> _MATERIAL FOR THE TASK_:
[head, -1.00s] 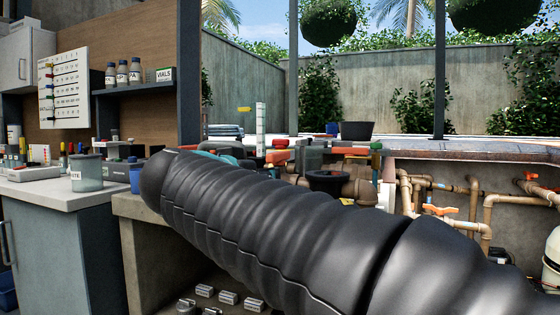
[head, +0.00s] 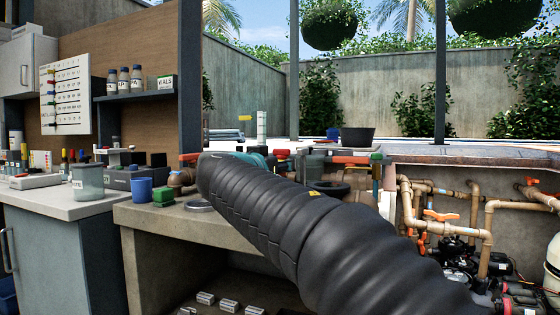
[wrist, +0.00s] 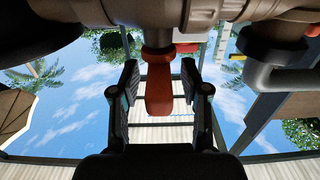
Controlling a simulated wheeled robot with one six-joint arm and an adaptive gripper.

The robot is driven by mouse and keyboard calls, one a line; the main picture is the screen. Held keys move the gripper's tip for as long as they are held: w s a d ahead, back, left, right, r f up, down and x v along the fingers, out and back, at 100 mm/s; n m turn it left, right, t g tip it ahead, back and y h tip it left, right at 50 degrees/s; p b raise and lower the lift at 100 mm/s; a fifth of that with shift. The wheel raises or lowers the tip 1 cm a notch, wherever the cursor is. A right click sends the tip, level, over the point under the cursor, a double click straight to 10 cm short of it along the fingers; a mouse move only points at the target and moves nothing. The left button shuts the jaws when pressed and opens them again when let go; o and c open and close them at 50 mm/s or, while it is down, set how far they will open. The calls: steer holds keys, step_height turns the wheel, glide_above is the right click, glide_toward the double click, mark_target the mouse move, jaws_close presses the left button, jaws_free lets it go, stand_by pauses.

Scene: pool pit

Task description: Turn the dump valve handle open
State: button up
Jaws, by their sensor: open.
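In the wrist view an orange-red valve handle (wrist: 159,92) extends from a brown pipe fitting (wrist: 190,10). My gripper (wrist: 159,72) is open, with one dark finger on each side of the handle. Gaps show between the handle and both fingers, so it is not clamped. No label shows to confirm that this is the dump valve. In the head view my black arm hides the gripper and most of the pipework behind it. Red handles show on either side of the arm, one at left (head: 190,157) and one at right (head: 350,160).
Brown pipes with orange valves (head: 441,215) fill the pit at right. In the wrist view, a grey pipe (wrist: 280,77) lies right of my gripper.

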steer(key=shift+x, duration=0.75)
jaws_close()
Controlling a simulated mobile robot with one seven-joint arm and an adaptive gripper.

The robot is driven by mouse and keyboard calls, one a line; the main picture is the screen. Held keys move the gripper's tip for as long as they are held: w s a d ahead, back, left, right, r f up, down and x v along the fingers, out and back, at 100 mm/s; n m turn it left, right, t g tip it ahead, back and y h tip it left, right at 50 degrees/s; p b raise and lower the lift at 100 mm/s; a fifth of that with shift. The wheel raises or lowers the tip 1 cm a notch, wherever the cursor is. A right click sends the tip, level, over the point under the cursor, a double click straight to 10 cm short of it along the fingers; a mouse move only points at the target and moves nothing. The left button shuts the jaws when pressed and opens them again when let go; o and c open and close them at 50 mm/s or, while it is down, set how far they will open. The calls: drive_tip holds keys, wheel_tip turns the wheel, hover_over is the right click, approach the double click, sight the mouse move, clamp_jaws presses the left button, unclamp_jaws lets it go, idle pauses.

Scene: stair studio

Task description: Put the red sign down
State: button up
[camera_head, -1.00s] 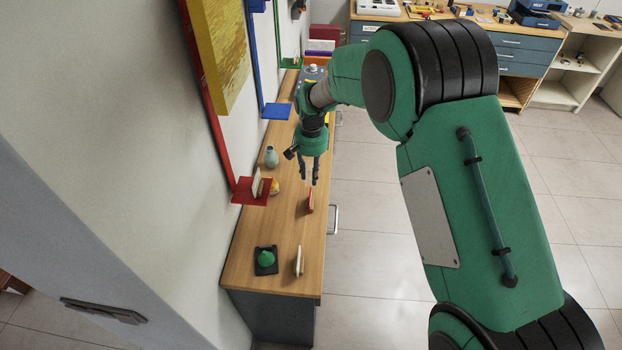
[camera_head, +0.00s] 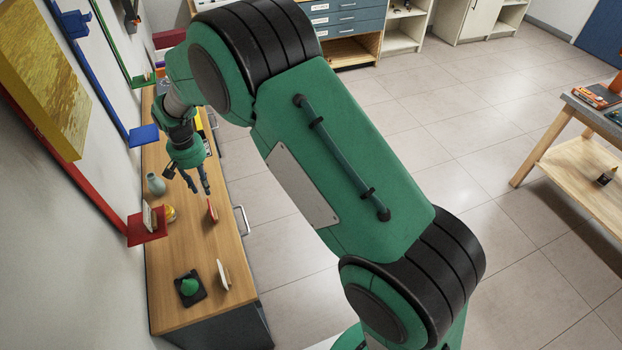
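The red sign (camera_head: 212,211) is a small, thin upright piece with a pale edge. It stands on the wooden counter (camera_head: 185,245), near its right edge. My gripper (camera_head: 202,191) hangs over the counter, pointing down, just above and slightly left of the sign in the picture. Its two dark fingers are apart with a visible gap and nothing between them. The fingertips look clear of the sign, but the exact height gap is hard to tell.
A white upright piece (camera_head: 223,275) and a green object (camera_head: 190,286) on a dark base are at the counter's near end. A red shelf (camera_head: 148,226), a grey-blue vase (camera_head: 156,184) and a yellow item (camera_head: 170,213) are left.

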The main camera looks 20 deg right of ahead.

> _THE EXERCISE_:
Starting at the first line of the material, output exactly the lines up to and including the one with "Controlling a simulated wheeled". Do not include the pictures.

> _TASK OUTPUT_:
[head, -1.00s] 
[head, +0.00s] 
[wrist, +0.00s] 
Controlling a simulated wheeled robot with one six-joint arm and an adaptive gripper.

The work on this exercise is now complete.